El partido más endeudado de España es precisamente el que ahora gobierna, detalle que no hace sino confirmar la solidez de su poder. Ya se sabe que para ser alguien en este país hay que empufarse en una cantidad no inferior a los diez millones de euros: cifra que superan con holgura la mayoría de los grupos representados en el Congreso.

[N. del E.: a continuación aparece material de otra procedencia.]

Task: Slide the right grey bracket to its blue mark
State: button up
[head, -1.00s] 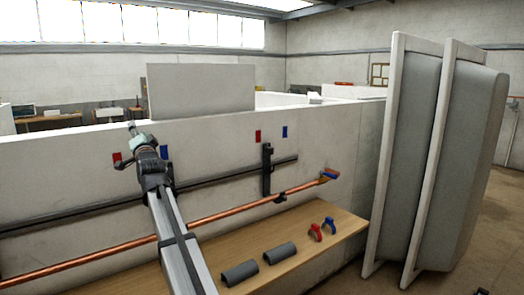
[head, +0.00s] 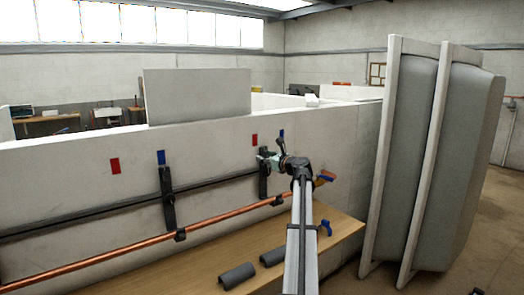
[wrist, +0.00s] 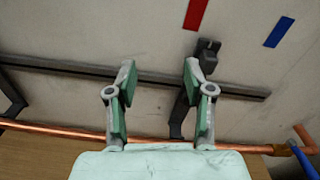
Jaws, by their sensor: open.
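The right grey bracket (head: 263,185) stands upright on the dark wall rail, below the right red mark (head: 255,139) and left of the right blue mark (head: 281,132). In the wrist view the bracket (wrist: 207,56) is dark, with its lower part partly hidden behind my right finger. The red mark (wrist: 196,13) is above it and the blue mark (wrist: 279,32) is up and to the right. My gripper (wrist: 160,74) is open, with the bracket at its right finger rather than midway between the fingers. Whether they touch, I cannot tell.
The left bracket (head: 167,205) stands below the left blue mark (head: 161,157); another red mark (head: 115,166) is left of it. A copper pipe (head: 110,257) runs below the rail. Grey half-shells (head: 238,275) and a blue clip (head: 326,227) lie on the wooden bench (head: 345,236).

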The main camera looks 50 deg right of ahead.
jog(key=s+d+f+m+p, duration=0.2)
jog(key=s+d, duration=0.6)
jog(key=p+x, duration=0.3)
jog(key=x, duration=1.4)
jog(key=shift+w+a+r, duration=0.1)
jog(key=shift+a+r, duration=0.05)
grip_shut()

Más de 62 millones debe por ejemplo el partido socialdemócrata que administra los dineros del Estado, si hemos de dar crédito a los cálculos que ha hecho en su última fiscalización el Tribunal de Cuentas. Le sigue a considerable distancia el primer -y casi único- partido de la oposición, que no sólo tiene menos votos, sino también menos pufos: unos dieciséis millones de euros. Cifra que, por cierto, presenta a los conservadores como unos pobres de solemnidad, a pesar de la extendida fama de capitalistas que los adorna.

En lógico orden descendente están los demás, a saber: Izquierda Unida y el PNV con catorce millones cada uno y los nacionalistas catalanes de Convergencia i Uniò, que suman aproximadamente diez millones de euros. Muy por debajo de ese listón figuran ya los partidos que por su escaso tamaño no pueden permitirse el lujo de contraer una deuda lo bastante considerable como para acreditar poderío económico y del otro.

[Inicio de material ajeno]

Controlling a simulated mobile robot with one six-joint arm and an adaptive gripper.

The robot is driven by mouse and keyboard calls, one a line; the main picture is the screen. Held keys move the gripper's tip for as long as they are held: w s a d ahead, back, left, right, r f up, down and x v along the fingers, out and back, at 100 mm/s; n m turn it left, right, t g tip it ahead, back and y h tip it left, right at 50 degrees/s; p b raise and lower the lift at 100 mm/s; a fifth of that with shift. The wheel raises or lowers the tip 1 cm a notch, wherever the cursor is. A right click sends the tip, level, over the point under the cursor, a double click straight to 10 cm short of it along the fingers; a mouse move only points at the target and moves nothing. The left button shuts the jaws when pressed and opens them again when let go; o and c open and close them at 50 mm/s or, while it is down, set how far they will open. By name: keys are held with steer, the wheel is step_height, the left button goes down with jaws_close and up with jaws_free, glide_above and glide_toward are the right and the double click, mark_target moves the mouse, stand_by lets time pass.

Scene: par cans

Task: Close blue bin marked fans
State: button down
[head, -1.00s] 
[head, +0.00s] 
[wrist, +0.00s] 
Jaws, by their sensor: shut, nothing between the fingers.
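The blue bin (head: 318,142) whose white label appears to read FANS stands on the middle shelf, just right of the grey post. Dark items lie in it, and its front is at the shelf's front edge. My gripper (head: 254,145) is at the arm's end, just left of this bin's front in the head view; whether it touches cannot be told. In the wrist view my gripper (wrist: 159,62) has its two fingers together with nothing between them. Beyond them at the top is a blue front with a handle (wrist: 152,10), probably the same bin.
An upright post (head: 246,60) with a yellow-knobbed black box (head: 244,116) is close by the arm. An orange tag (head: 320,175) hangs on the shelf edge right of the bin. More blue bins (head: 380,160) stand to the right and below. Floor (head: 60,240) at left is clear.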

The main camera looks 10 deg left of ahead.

Sumados todos los números rojos, la deuda de los partidos asciende en total a 150 millones. Una cantidad que no es precisamente moco de pavo ni pedrada en ojo de boticario, pero que tampoco invita a "rascarse las vestiduras", según la feliz expresión ingeniada en su día por un dirigente futbolístico.

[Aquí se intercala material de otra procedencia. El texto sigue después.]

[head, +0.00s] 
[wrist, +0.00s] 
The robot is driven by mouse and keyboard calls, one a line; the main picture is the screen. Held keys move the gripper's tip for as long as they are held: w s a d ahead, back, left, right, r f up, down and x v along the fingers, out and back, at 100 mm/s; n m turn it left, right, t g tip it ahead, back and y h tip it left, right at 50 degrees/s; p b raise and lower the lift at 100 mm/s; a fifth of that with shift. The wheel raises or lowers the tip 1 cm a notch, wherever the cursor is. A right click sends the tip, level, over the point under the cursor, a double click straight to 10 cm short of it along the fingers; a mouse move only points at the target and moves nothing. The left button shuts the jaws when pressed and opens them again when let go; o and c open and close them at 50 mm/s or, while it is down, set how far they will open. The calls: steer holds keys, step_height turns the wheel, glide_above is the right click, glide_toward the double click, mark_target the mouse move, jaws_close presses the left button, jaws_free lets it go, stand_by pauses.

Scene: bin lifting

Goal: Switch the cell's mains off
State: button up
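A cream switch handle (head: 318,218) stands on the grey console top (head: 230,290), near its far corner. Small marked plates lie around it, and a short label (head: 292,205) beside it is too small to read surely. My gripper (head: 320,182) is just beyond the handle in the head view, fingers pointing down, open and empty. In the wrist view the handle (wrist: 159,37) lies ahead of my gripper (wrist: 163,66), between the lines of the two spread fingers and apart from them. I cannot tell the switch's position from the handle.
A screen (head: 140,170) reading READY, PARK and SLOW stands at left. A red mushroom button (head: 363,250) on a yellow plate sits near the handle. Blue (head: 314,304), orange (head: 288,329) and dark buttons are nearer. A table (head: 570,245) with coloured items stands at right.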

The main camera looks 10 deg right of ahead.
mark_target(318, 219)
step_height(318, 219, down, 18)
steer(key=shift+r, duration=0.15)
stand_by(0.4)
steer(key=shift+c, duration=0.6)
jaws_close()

Ya que de eso hablamos, cualquier equipo de fútbol que se precie es muy capaz de acumular deudas superiores a las del más derrochador de los partidos. Los 150 millones que deben los políticos son en realidad una minucia comparados con los 2.000 millones que los clubes de la Liga -expertos en meterle goles a Hacienda y a la Seguridad Social- adeudan a toda suerte de acreedores.

De ello se deduce que adquirir y mantener una buena deuda es condición indispensable para el éxito, así en la política como en el fútbol. Obsérvese que los grandes equipos son a menudo los más empeñados, del mismo modo que el partido ganador en las elecciones tiende a sumar tantos votos como descubiertos en sus cuentas bancarias.

Aquellos que en su inexperiencia desconocen esta regla de oro acaban por pagarlo caro, tal que -un suponer- le ocurrió al Celta cuando hace un par de años quiso bajar la cuantía de su deuda y todo lo que consiguió fue bajar a Segunda. Después de todo, el fútbol no es más que una variante de la política con distintos hinchas y camisetas.

Cierto es que los políticos -a diferencia de los jerarcas del balompié- se presentan a las elecciones bajo la promesa de administrar eficazmente los recursos del país y poner orden en las finanzas públicas. Mal parece condecirse ese deseo con la aparente incapacidad que todos ellos demuestran para llevar las cuentas domésticas de su propio partido; pero se conoce que nada tiene que ver una cosa con la otra. Y es que, milagrosamente, los presupuestos del Estado han arrojado superávit durante los últimos años a la vez que el partido gobernante no paraba de engordar su deuda.

La explicación a ese enigma acaso resida en que la economía es una ciencia misteriosa que obedece a sus propias reglas sin importar gran cosa lo que hagan o no los gobiernos. El peor de los gobernantes podrá salir airoso si corren tiempos de bonanza y poco o nada podrá hacer el más diestro si el Euribor se le desmadra o la construcción se le viene abajo.

Lo único demostrable por la experiencia es que el triunfo en la política y en el fútbol exige una notable habilidad para endeudarse. El que no consiga deber al menos diez míseros millones, mejor que se dedique a otra cosa.